Inspiring Older Readers

posted on 23 Dec 2016

The Sellout by Paul Beatty

Being the first novel by a US author to win the Booker Prize was always likely to be a mixed blessing for the writer. At one level it affords the book a visibility it was very unlikely to have achieved otherwise but at another it also means it gets a sort of critical scrutiny that barely any book could survive with its dignity intact.

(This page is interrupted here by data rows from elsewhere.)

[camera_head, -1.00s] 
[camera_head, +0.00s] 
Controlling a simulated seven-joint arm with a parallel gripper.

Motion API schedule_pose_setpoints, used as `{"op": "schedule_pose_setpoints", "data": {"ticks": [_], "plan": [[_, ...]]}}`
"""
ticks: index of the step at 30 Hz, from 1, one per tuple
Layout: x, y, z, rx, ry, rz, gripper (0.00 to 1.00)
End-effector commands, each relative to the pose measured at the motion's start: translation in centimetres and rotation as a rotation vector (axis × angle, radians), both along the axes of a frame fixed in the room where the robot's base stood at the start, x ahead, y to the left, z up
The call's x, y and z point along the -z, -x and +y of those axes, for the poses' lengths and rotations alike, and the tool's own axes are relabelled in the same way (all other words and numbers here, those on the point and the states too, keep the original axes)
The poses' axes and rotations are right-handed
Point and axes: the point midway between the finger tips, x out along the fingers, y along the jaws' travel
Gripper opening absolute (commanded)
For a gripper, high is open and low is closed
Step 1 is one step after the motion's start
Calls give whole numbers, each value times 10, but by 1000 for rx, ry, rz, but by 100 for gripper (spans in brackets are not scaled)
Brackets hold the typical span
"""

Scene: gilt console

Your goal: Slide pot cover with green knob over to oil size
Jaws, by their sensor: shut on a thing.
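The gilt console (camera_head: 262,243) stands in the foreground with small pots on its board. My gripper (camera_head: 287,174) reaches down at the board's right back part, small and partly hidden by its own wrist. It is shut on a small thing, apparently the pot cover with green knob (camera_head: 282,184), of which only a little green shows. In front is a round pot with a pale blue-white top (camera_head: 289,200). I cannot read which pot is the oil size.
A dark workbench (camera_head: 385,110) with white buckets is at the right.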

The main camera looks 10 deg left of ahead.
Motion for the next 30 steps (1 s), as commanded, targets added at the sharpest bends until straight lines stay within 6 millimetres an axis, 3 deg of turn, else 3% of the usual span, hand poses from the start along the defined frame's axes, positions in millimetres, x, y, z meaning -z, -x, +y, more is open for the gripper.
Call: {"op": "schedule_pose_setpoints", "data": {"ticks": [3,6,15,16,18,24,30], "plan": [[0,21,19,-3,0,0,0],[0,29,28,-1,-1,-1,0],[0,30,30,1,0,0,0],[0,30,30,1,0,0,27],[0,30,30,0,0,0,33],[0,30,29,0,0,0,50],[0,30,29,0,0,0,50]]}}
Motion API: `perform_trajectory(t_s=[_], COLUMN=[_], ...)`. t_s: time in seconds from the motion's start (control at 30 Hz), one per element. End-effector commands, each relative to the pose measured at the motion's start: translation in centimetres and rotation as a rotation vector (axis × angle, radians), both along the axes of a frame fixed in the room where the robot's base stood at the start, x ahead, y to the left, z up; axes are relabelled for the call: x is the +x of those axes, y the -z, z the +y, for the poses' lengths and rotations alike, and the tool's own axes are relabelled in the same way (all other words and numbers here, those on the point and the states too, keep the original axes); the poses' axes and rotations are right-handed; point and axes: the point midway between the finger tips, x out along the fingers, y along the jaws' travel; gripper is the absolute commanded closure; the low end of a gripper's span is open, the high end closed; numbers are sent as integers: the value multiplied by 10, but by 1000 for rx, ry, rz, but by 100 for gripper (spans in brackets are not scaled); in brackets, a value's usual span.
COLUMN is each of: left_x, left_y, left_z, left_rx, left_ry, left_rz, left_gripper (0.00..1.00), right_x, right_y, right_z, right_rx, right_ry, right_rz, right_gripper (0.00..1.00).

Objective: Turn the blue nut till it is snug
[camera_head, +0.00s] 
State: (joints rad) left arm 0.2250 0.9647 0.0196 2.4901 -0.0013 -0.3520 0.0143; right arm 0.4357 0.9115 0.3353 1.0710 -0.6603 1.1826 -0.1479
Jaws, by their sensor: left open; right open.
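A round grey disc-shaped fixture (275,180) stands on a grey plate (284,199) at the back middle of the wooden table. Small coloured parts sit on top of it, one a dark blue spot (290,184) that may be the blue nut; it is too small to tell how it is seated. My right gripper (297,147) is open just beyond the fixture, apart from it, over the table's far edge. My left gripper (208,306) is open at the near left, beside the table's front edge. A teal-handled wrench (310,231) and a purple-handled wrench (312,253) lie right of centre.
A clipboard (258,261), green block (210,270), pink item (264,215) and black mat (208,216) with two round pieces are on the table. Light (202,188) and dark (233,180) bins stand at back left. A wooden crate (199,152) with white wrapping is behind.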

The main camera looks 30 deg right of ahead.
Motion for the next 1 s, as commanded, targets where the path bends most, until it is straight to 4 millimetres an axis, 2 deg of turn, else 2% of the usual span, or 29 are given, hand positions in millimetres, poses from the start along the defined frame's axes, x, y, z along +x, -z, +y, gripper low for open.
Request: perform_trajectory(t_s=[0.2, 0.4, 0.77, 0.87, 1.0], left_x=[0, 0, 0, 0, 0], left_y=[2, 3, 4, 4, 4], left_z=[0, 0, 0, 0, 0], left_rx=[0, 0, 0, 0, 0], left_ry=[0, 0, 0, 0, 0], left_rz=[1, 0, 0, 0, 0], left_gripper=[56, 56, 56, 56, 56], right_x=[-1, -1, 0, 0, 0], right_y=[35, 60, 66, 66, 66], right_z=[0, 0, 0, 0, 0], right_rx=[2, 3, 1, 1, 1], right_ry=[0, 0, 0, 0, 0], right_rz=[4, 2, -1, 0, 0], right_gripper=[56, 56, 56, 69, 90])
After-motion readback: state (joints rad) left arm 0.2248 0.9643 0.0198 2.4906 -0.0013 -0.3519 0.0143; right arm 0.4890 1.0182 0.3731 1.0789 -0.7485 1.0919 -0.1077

Both of these things are true for The Sellout which has garnered both lavish praise and, I think, its fair share of misplaced criticism and peculiar interpretation. The word that seems to be most popular amongst the critics is ‘satire’ – although very few of the reviews that use this word go on to explain why they think it’s a satire and what is being satirised. Clearly Beatty is writing about race and racism and he’s certainly interested in using humour to analyse both contemporary and historical attitudes towards these issues but I’m not sure I’d be rushing to use the word satire about the book. In fact, to me it felt much more like an absurdist fable – fluctuating between dark humour and outright farce, during the course of which everyone, black or white, are lampooned for their attitudes, opinions and actions.

Seemingly oblivious to the notion that his language or the views that his characters express might be found offensive, Beatty pushes and pushes the boundaries of ‘taste’ or ‘political correctness’ in order to underline or magnify the stupidity of human behaviour – and by direct extension one of the most stupid and damaging follies of all, racism.

The book opens with the protagonist, ‘Bonbon’ Me ( his father dropped the second ‘e’ from their surname) in the Supreme Court awaiting his trial for being the man who tried to bring back racial segregation and slavery to the US. The rest of the book unfolds the story of how a black man came to find himself in this situation and why he came to believe this was the way forward.

But it’s not the ‘plot’ that counts here – it’s the ideas and opinions of Bonbon that  we are invited to surf along with as he narrates us through the story. And it’s a remarkable and surreal story that unfolds – a childhood with a father who inflicts socio-psychological experiments on the young Bonbon, a bizarre relationship with an aging black television actor who made a reputation playing stereotypical black characters for comedy purposes and a confusing sexual liaison with a domineering female bus driver.

Along the way Beatty considers some of the most disturbing and deep questions about slavery and about what slavery did to both the slaves and those who enslaved others. He asks the difficult question – if we live in a fundamentally racist society where the white majority dominates and has all the power, isn’t servitude the safest condition for a black person to aspire to?

Beatty was initially a poet and it’s easy to see his intoxication with words. Bonbon Me’s narration and internal monologues provide the most extraordinary flights of linguistic pyrotechnics - and all to an inaudible but all-pervasive rhythm that reminded me of some of Gil Scott-Heron’s more flowing free-association song lyrics – if you know his work think ‘B-Movie’ or even ‘The Revolution Will Not Be Televised’.

A lot has been claimed for this novel and I think quite a lot of it might puzzle Beatty – he has been explicit in saying that he doesn’t want to be anyone’s ‘representative’ nor does he want to write ‘worthy’ books. He writes what he sees not from an immersive position as the black man struggling with racism but with a degree of distance that allows him to see and consider the absurdity of what humanity has created. Maybe this ability to look down from a semi-detached vantage point is the thing that most links a master of satire like Jonathan Swift to a practitioner of the absurd like Beatty – and this may account for why the word ‘satire’ has been so often misapplied to this very fine and impressive achievement.